循环神经网络LSTM实现电影情感分类
循环神经网络LSTM实现电影情感分类
一.数据集:
为了对word embedding这种常用的文本向量化的方法进行巩固,这里我们会完成一个文本情感分类的案例
现在我们有一个经典的数据集IMDB数据集,地址:http://ai.stanford.edu/~amaas/data/sentiment/,这是一份包含了5万条流行电影的评论数据,其中训练集25000条,测试集25000条。
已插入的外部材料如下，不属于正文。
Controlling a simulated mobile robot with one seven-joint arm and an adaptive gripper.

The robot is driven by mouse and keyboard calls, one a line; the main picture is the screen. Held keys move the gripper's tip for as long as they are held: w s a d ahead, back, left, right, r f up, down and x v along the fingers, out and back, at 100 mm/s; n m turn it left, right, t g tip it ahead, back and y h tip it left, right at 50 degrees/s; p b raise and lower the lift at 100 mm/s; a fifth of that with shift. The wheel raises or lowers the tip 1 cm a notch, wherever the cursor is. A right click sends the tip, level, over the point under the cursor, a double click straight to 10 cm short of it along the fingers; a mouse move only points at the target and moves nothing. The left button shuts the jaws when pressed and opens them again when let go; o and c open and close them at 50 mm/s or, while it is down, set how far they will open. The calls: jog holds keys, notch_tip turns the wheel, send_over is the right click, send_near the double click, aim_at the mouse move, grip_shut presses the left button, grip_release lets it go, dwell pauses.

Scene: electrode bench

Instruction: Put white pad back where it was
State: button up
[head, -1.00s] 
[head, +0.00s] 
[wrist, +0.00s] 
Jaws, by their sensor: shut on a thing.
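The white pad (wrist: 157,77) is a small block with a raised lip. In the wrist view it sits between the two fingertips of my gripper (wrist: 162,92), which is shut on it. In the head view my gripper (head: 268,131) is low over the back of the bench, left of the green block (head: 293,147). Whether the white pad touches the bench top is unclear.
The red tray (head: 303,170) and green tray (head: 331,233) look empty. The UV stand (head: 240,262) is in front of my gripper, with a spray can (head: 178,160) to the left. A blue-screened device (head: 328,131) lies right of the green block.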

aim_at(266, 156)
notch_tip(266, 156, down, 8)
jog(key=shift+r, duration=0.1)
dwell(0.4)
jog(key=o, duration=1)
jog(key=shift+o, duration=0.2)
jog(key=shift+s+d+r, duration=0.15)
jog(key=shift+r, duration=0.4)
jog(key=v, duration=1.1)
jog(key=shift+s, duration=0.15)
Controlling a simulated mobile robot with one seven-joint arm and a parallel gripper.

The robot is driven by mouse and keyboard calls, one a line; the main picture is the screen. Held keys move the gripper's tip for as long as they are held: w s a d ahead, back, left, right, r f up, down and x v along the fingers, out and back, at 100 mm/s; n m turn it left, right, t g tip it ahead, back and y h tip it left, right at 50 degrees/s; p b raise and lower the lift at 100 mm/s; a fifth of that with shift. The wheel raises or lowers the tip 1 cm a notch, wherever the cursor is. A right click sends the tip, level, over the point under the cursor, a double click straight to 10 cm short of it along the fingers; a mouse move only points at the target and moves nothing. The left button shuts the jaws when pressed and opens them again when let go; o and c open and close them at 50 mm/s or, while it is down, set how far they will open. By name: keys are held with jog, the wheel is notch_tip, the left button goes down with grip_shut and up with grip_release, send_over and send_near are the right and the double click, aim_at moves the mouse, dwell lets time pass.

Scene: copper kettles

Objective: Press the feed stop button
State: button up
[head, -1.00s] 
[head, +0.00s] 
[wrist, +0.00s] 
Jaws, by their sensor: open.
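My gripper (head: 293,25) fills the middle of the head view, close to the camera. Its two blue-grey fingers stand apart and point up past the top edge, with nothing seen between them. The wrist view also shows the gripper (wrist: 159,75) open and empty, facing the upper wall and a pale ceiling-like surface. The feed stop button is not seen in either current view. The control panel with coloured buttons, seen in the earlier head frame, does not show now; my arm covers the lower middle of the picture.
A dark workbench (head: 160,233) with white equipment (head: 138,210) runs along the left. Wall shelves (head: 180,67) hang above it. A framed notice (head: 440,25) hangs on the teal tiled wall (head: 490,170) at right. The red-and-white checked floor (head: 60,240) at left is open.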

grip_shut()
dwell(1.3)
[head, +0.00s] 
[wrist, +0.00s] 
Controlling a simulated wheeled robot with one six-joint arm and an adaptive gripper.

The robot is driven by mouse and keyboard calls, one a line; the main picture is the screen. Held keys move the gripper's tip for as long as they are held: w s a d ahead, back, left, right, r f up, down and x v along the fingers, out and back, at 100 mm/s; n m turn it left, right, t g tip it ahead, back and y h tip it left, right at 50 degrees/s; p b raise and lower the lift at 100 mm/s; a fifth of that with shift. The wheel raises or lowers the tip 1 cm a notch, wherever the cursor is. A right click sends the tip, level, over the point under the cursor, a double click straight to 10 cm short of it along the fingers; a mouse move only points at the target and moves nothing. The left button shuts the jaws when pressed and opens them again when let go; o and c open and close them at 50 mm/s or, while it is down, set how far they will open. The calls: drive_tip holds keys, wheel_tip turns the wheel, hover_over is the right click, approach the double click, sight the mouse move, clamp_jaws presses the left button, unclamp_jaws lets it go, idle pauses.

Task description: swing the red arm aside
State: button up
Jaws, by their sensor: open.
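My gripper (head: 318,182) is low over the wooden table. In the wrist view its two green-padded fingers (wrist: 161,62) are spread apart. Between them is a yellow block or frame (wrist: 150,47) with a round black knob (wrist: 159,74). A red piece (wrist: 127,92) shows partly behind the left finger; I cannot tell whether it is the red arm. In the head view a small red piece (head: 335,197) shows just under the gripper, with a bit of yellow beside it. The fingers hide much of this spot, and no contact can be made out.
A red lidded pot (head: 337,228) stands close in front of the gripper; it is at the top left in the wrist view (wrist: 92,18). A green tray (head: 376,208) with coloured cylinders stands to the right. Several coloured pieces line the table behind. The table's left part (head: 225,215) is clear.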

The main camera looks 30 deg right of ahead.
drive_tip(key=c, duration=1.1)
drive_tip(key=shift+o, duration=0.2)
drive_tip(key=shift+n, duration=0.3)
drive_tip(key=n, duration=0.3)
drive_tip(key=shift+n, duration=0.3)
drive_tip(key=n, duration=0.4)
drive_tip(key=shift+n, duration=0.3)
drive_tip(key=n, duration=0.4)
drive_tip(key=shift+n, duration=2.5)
数据格式如下:
下图左边为名称,其中名称包含两部分,分别是序号和情感评分,(1-4为neg,5-10为pos),右边为评论内容
但本次实验从简设计只实现二分类,即实现积极和消极的预测
二.实现流程
-
准备数据集
-
构建模型
-
模型训练
-
模型评估
三.数据集准备
-
数据集DataSet构建
import pickle
import torch
from torch.utils.data import DataLoader, Dataset
import os
import re
'''
data: 电影评论数据
数据集准备
使用W2S模型将文本序列化
'''
data_base_path = r"./aclImdb"
# 加载-词典(Word2Sequence中保存的模型,事先生成使用w2s_save保存的模型)-用于文本序列化
ws = pickle.load(open("./models/ws.pkl", "rb"))
Max_Len = 40
train_batch_size = 512
test_batch_size = 1024
# 定义tokenize的方法
def tokenize(text):
# fileters = '!"#$%&()*+,-./:;<=>?@[\\]^_`{|}~\t\n'
fileters = ['!', '"', '#', '$', '%', '&', '\(', '\)', '\*', '\+', ',', '-', '\.', '/', ':', ';', '<', '=', '>',
'\?', '@', '\[', '\\', '\]', '^', '_', '`', '\{', '\|', '\}', '~', '\t', '\n', '\x97', '\x96', '”',
'“', ]
text = re.sub("<.*?>", " ", text)
text = re.sub("|".join(fileters), " ", text)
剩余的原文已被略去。